> INSTRUCTIONS FOR THE TASK: Filter the entries below, keeping only lines with the word "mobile".

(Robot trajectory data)
>>>>>
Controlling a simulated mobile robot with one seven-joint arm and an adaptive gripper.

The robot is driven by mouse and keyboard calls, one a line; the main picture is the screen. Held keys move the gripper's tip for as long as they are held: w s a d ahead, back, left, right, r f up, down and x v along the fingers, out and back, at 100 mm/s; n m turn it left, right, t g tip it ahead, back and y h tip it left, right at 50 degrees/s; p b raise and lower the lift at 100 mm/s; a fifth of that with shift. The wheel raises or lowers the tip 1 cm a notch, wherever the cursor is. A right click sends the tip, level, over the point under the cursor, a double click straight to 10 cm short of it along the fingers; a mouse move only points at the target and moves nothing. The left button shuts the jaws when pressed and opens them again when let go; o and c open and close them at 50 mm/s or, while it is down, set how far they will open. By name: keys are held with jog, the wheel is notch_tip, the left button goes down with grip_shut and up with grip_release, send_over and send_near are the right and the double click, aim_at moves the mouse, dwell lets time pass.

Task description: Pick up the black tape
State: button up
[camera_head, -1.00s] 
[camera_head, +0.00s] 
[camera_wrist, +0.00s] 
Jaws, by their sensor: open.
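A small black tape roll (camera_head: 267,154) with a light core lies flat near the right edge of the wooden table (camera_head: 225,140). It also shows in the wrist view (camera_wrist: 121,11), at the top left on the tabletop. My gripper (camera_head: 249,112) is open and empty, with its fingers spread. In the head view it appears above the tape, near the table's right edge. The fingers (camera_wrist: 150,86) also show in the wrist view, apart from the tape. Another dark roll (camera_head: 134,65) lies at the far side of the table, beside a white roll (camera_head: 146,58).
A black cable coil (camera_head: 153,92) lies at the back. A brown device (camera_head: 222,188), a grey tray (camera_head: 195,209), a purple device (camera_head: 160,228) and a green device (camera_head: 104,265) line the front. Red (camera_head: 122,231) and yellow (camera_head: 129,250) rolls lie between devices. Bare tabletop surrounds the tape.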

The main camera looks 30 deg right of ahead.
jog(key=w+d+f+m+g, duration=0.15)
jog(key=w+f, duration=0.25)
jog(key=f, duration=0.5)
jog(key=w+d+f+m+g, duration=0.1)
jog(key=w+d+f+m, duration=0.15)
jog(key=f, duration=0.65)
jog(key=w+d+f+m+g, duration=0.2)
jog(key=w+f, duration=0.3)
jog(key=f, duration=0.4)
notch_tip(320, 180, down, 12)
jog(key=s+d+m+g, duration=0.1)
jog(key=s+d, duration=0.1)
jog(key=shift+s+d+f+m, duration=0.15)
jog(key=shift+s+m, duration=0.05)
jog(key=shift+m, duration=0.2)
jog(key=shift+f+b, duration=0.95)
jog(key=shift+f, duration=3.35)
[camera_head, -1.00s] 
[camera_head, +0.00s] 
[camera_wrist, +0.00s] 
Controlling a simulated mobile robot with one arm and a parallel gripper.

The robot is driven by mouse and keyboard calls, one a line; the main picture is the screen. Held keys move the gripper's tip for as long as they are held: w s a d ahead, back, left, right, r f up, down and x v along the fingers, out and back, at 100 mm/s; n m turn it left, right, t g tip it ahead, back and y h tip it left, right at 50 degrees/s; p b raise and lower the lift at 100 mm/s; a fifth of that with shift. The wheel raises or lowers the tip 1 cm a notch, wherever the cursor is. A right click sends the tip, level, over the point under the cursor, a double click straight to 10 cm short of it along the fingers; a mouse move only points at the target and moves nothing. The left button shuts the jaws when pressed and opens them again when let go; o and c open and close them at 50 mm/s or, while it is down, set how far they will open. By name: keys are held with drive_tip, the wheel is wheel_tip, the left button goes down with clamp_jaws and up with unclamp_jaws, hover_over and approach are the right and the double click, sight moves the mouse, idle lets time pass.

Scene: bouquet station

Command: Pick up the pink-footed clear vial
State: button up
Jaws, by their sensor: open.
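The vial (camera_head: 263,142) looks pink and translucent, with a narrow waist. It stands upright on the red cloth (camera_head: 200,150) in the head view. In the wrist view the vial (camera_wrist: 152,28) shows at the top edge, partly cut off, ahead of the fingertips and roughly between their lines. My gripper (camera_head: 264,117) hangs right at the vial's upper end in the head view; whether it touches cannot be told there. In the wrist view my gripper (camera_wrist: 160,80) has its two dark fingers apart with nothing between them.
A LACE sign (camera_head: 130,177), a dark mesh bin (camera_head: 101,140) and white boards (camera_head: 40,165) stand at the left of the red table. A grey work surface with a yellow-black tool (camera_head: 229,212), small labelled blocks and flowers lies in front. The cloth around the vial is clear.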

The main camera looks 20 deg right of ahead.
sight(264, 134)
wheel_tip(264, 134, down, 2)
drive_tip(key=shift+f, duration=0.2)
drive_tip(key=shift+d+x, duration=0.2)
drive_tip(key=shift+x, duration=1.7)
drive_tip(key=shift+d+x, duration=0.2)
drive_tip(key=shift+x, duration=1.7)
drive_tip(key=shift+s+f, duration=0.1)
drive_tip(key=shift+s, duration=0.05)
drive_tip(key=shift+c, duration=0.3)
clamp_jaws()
<<<<<
> SOLUTION:
Controlling a simulated mobile robot with one seven-joint arm and an adaptive gripper.
Controlling a simulated mobile robot with one arm and a parallel gripper.

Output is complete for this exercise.